Entry from April 29, 2012

For a forthcoming issue of The American Spectator I have been writing about Lena Dunham’s brilliant but painfully funny HBO series “Girls,” whose power to generate buzz on the media’s ever vigilant distaff side is almost more impressive than the series itself. Most fascinating to me has been the way in which female journalists tend to read everything that strikes a nerve with women, as “Girls” certainly does, in feminist terms — even though, like “Girls,” it may also be read as anti-feminist — at least as feminism is understood by most people today, as the yoke-fellow of the sexual revolution. Alessandra Stanley of The New York Times is one of the few who sees that Ms Dunham’s portrait of the daily humiliations suffered by young women experiencing the reality of what they imagine as the “Sex and the City” lifestyle “could easily be interpreted as a cautionary tale written by the religious right,” though she gives no indication that she sees them that way. And most of the series’ female fans seem to take it for granted that Ms Dunham intends some kind of feminist statement.


Perhaps she does. But talk about not getting the joke!

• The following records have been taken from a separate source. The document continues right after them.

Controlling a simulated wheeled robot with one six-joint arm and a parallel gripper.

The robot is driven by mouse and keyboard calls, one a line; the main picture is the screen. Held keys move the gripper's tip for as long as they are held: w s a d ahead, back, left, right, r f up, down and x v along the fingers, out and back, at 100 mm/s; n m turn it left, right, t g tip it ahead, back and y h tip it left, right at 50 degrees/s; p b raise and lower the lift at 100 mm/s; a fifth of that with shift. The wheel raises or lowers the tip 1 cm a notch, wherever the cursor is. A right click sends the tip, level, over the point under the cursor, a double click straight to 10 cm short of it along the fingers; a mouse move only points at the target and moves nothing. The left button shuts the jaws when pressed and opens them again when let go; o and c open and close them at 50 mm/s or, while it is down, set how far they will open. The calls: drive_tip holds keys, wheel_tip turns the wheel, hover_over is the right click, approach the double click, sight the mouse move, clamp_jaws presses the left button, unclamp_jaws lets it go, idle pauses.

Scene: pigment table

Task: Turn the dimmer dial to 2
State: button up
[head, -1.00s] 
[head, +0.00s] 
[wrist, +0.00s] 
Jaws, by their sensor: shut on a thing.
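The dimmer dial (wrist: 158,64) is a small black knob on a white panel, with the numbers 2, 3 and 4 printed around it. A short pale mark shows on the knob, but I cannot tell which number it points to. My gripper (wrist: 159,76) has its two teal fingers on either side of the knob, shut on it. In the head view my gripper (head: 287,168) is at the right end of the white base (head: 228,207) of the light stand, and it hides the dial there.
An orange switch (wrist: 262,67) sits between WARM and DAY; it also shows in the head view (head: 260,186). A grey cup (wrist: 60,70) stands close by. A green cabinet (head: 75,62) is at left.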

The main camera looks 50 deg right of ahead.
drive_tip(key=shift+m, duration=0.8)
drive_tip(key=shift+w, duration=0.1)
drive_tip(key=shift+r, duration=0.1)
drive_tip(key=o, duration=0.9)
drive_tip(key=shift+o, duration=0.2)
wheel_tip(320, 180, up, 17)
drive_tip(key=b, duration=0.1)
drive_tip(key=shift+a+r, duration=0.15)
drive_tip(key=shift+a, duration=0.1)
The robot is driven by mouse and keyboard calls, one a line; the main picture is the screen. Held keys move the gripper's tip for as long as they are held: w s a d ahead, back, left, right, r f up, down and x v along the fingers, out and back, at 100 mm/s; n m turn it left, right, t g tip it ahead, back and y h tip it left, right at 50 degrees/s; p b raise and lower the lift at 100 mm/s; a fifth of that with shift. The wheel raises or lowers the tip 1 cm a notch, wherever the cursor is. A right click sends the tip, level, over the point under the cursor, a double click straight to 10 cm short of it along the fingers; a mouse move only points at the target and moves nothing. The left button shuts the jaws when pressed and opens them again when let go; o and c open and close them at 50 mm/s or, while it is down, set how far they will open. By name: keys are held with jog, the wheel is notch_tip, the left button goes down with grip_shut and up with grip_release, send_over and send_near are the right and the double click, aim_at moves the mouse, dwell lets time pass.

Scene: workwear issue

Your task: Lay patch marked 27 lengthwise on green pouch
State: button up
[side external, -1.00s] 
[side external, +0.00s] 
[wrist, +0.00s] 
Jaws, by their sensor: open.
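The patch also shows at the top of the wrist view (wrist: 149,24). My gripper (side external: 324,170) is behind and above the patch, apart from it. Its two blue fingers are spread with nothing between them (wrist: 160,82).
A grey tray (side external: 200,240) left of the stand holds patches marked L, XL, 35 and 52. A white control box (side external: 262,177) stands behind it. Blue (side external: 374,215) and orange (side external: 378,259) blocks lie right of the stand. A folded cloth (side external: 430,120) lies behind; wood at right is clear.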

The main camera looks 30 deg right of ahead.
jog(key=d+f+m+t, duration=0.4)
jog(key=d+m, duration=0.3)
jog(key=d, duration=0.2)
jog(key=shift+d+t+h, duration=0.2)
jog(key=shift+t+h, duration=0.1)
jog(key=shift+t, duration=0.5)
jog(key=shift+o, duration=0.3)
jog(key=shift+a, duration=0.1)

Here, for instance, is Emily Nussbaum in New York magazine



Even before the Republican candidates adopted The Handmaid’s Tale as a platform, Dunham’s sly, brazen, graphic comedy, with its stress on female friendships, its pleasure in the sick punch line, its compassion for the necessity of making mistakes, felt like a retort to a culture that pathologizes feminine adventure.


I suppose that anyone who imagines that the Republican candidates have adopted The Handmaid’s Tale as a platform could hardly be expected to know that the world has moved on since the days, a century or so ago, when the culture pathologized — though that’s hardly the way the culture of the time would have seen it — female adventure. Now female adventure is celebrated by the dominant culture. Why, even the Marines are preparing to send women into combat. What could be more adventurous than that?


The irony is that, if anything, it is Ms Dunham’s TV series which pathologizes feminine adventure — at least if by that we mean that she makes her heroines’ sexual adventurism look like some kind of pathology. In Russia, under the Putin/Medvedev duumvirate, the joke was that there were two rival parties in the Kremlin: the Putin party and the Medvedev party. The only question was which one Medvedev belonged to. The same might be said of Lena Dunham as was said of Mr Medvedev. Does she belong to the Lena Dunham skeptical party who dare to call into question the now long-established assumptions which inspired the sexual revolution or is she, like Emily Nussbaum, so reflexive and unreflective a feminist that she herself doesn’t realize the real import, in terms of sexual politics, of her own genius? Perhaps in subsequent episodes of “Girls” we will be able to get a better idea of which it is.


Incidentally, Ms Nussbaum in New York writes that Ms Dunham has “very large brown eyes flecked with gold.” But Rebecca Mead who interviewed her extensively for The New Yorker  when Tiny Furniture came out claims that “Dunham has attentive blue eyes.” Perhaps between the two interviews she obtained some colored contact lenses? Or else took them out. Anyway, she certainly seems to be enjoying all the attention she has been getting — as you might almost expect from someone who began her film-making career by posting a YouTube video of herself stripped down to a bikini and performing her morning ablutions in the Oberlin College fountain. She has now moved on from mere celebrity to real influence, but my guess is that she is also like Dmitry Medvedev in understanding that if she wants to preserve that influence and the power that goes with it, she will stick close to the feminists, at least in her public statements.